If we were to form a carbocation, the tertiary carbocation is the most stable by hyperconjugation. However, there is no carbocation formed in E2 (no intermediate formed in E2), and I still don't get the idea of bond length
Time is a variable in reactions. Carbocations are not an either/or proposition. If a bond breaks, it does so over time. It begins at the measured bond length and ends at some point in which the separation is so large that a bond no longer exists. Therefore, hyperconjugation should also participate in a proportional degree.
As a bond breaks, the neighboring electrons can be donated to the growing carbocation. This electron donation also increases the acidity of the hyperconjugated proton.

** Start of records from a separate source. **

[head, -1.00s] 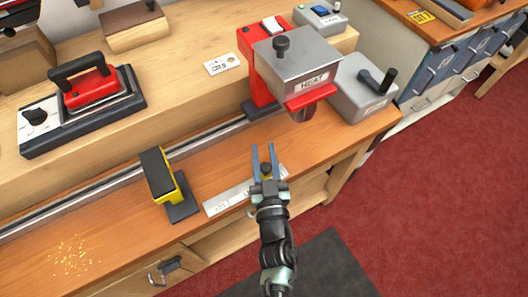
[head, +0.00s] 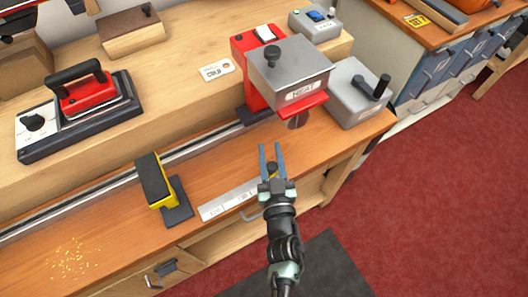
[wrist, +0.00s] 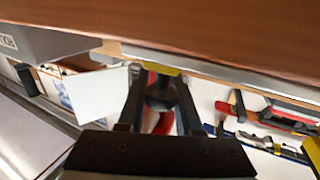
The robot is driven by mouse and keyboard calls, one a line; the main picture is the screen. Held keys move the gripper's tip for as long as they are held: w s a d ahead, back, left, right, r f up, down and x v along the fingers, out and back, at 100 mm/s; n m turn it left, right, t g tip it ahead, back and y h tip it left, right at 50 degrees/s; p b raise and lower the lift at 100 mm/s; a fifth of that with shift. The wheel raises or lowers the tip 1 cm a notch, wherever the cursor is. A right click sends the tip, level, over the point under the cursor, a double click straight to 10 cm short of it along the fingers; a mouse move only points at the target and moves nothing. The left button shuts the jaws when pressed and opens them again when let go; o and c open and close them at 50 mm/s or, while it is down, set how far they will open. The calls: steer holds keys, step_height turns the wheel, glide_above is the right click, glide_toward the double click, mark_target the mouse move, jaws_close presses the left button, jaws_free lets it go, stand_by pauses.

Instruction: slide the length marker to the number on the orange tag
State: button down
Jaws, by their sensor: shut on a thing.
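The length marker (head: 271,168), a small dark knob with a bit of yellow, is at the right part of the pale numbered scale (head: 225,204) on the bench's front edge. My gripper (head: 271,149) reaches over the front edge with its fingers on both sides of the knob, shut on it. In the wrist view, the dark round knob (wrist: 160,93) sits between the fingers, with yellow just above it. A yellow-orange tag (head: 417,20) lies on the far right table; its writing is too small to read surely. The fingers and arm hide part of the scale.
A yellow block with a black top (head: 155,181) stands left of the scale by a metal rail (head: 190,150). A red and grey machine marked HEAT (head: 290,75) stands behind my gripper. A grey box with a crank (head: 358,93) is at its right. Red floor lies open right.

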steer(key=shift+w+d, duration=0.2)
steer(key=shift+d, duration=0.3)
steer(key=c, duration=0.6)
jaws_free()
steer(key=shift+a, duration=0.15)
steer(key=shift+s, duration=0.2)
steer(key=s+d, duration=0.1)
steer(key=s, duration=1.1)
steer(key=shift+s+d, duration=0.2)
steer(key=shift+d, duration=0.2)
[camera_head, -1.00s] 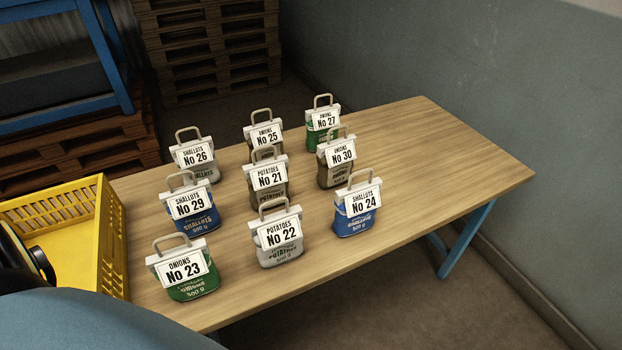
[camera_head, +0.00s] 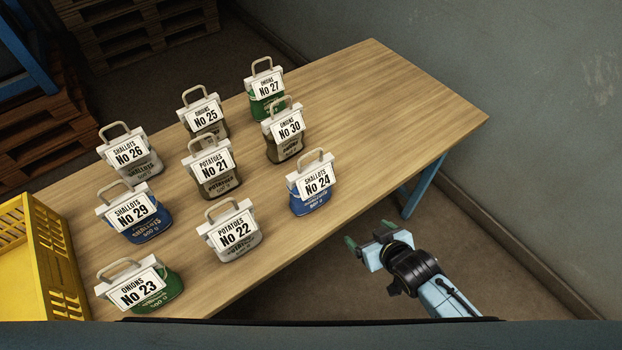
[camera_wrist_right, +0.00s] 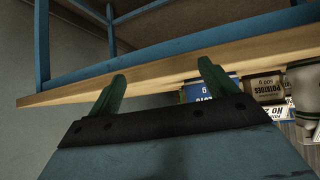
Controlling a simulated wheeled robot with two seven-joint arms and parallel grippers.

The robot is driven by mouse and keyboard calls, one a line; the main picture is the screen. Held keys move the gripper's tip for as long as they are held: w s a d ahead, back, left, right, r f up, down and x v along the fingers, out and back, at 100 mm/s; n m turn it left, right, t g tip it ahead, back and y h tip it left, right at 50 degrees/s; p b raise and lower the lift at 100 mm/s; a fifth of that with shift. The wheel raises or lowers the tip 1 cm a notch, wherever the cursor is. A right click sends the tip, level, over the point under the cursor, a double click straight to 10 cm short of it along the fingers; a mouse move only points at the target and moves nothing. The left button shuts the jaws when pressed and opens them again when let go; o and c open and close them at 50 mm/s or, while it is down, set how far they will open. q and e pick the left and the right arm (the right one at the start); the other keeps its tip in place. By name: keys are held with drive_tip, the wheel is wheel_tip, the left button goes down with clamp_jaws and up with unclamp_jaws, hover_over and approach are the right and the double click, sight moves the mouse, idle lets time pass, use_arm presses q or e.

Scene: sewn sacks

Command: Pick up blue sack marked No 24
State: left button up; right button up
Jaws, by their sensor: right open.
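The blue sack marked No 24 (camera_head: 309,204) stands upright near the table's front right edge. It has a white "Shallots" label and a beige loop handle on top. My right gripper (camera_head: 366,234) is open and empty, off the table's front edge, to the right of and nearer than this sack, not touching it. In the right wrist view, the open fingers (camera_wrist_right: 161,72) point at the table edge, and part of a blue sack (camera_wrist_right: 226,85) shows beyond the right finger. My left gripper is not in view.
The wooden table (camera_head: 390,110) holds several other labelled sacks, among them No 22 (camera_head: 238,248) left of No 24 and No 30 (camera_head: 288,152) behind it. A blue No 29 sack (camera_head: 150,227) stands further left. A yellow crate (camera_head: 50,250) is at left. The table's right end is clear.

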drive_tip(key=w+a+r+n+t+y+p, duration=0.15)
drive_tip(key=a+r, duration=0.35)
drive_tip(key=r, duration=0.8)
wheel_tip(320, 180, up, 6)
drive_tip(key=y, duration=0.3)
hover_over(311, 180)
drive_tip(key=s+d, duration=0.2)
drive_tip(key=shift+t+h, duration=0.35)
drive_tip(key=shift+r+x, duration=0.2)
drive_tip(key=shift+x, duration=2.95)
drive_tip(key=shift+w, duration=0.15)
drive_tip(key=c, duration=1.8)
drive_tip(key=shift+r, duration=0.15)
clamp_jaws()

We should see two effects here, first, neighboring electrons can compete with a nucleophile in an attack to the backside of a C-X bond. This will retard an attack. Second, this attack by neighboring electrons should increase as a bond breaks.

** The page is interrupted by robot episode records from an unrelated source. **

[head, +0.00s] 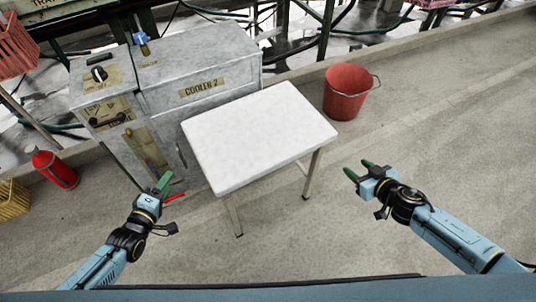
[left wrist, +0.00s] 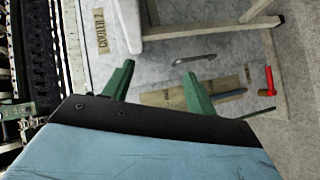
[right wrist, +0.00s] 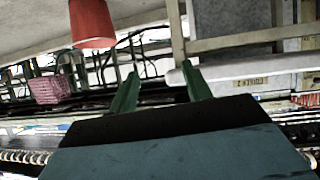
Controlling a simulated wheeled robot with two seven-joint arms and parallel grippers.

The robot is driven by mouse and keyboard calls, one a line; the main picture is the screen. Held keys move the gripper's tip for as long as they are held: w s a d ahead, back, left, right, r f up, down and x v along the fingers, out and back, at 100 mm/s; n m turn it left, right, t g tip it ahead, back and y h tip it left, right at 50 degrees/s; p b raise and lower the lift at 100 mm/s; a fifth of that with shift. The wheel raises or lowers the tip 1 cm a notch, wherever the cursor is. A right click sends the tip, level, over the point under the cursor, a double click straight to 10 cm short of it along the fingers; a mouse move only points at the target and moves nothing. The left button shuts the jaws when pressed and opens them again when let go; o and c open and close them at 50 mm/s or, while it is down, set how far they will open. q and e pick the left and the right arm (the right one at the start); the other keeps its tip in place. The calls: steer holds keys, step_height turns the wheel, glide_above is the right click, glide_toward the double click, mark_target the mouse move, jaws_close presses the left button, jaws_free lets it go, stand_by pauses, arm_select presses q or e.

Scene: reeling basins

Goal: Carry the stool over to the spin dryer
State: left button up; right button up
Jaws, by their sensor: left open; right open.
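The stool (head: 262,132) has a square white top and pale metal legs. It stands upright on the floor in front of a grey machine. My left gripper (head: 156,184) is open and empty, left of the stool and apart from it. My right gripper (head: 359,169) is open and empty, right of the stool's legs and apart from it. Part of the stool also shows at the top of the left wrist view (left wrist: 262,22), and its frame shows in the right wrist view (right wrist: 236,39). I cannot pick out a spin dryer.
A red bucket (head: 348,92) stands behind the stool on the right. A red bottle (head: 54,169) and a yellow crate (head: 12,198) are at far left. The floor on the right is clear.

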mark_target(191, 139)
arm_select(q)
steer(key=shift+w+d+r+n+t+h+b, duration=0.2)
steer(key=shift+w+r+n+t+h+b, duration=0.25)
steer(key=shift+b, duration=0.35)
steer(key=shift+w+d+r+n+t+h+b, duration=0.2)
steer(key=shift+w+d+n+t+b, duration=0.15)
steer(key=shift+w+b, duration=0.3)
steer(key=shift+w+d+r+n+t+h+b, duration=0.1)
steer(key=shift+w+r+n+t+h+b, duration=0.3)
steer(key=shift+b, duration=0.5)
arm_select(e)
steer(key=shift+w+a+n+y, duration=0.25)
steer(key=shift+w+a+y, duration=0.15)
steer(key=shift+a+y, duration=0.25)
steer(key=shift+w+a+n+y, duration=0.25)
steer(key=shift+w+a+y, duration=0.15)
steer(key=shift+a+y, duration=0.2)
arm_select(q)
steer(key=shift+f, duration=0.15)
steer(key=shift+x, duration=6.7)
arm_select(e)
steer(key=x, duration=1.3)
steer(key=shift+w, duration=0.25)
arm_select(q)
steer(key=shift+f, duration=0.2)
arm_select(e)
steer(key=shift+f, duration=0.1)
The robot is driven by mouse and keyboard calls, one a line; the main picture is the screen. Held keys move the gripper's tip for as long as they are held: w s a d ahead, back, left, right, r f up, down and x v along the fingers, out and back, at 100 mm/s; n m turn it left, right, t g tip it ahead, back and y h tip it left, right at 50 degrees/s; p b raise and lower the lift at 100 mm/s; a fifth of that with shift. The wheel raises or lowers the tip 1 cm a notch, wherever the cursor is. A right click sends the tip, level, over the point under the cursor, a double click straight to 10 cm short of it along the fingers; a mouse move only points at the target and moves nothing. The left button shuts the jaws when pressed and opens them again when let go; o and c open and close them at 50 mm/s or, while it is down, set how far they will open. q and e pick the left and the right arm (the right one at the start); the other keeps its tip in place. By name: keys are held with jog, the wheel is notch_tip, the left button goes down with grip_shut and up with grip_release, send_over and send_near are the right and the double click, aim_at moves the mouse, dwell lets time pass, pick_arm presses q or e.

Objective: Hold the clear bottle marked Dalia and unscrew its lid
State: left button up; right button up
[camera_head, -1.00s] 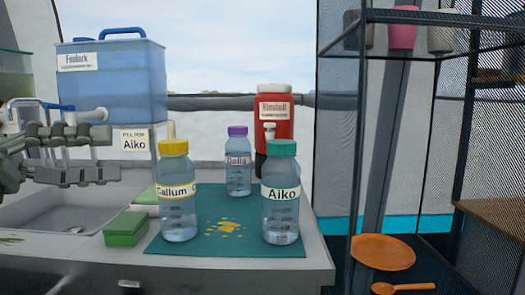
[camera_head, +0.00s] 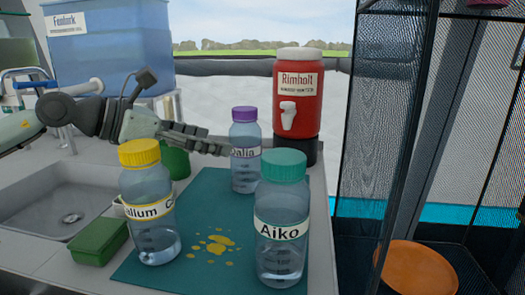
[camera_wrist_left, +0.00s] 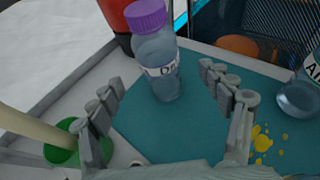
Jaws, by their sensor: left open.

How do we know a bond is breaking? Check the distance. Let us
assume the methyl chloride bond length represents no bond breakage and no polarization. Therefore, any increase in bond length represents a weaker bond, a greater degree of polarization, a greater amount of hyperconjugation, a greater amount of backside interference, and a greater acidity of the beta hydrogens. If that were so, then I would argue a tertiary halide should react faster via an E2 reaction than a secondary or primary.
Those are assumptions for completely synchronous reactions. Since we know tertiary halides can break faster than nucleophiles can attack, if bond actually stretched rather than remain fixed and motionless, this stretching would increase the amount of bond breakage, hyperconjugation, etc.. The net effect would actually be increased for a tertiary halide in an E2 reaction.

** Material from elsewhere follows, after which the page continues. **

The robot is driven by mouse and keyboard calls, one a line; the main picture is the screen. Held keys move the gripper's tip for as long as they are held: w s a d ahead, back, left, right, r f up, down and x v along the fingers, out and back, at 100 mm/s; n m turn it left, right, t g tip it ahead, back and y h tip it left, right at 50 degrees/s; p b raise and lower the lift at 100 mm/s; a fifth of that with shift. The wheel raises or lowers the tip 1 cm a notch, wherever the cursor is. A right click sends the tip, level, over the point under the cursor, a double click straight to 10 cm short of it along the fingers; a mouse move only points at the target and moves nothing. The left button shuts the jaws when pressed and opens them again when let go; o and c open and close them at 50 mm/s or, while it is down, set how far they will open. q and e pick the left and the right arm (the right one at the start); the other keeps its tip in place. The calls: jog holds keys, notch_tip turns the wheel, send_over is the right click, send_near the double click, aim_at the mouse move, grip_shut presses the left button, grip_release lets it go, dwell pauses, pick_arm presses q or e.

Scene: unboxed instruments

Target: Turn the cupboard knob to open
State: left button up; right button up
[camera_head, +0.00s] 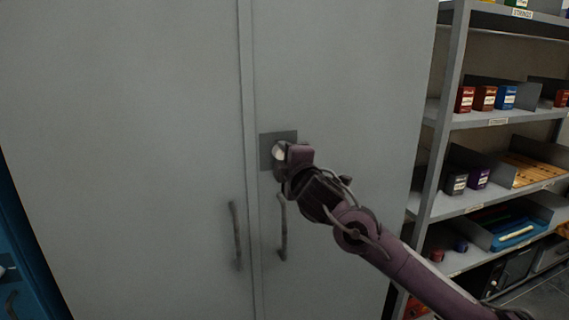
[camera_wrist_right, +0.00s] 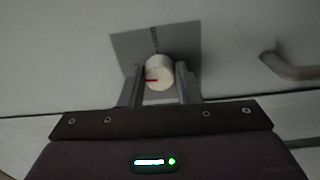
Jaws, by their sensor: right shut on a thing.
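The grey cupboard (camera_head: 340,70) fills most of the head view, with two doors that meet at a vertical seam and look closed. Its white round knob (camera_head: 279,152) sits on a dark square plate (camera_head: 267,139) on the right door. In the right wrist view the knob (camera_wrist_right: 159,72) has a red mark that lies about level, pointing left. My right gripper (camera_wrist_right: 160,84) is shut on the knob, one finger on each side. In the head view my right gripper (camera_head: 284,158) partly hides the knob and plate. My left gripper is in neither view.
Two vertical handles, left (camera_head: 236,235) and right (camera_head: 282,228), flank the seam below the knob. A handle (camera_wrist_right: 290,68) also shows in the right wrist view. Open shelving (camera_head: 440,150) with small boxes stands right of the cupboard. A blue thing (camera_head: 25,250) stands at the far left.

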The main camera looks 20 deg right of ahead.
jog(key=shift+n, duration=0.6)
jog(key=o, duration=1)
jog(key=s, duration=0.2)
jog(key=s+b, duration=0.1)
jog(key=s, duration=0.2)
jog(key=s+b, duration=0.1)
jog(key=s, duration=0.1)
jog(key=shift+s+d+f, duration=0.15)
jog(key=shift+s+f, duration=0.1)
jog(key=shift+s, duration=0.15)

I don't know if that helps or not, but that is how I envision these elimination reactions taking place. I also use this model to predict Zaitsev versus Hoffmann elimination. More bond breakage is more carbocation-like, more hyperconjugation, and more Zaitzev products. The reverse is Hoffmann products. Ethanol/ethoxide with bromide or iodide favor Zaitzev products as rationalized above. Fluorides and ammonium salts have less bond polarization, hence depend on CH acidity and favor Hoffmann products.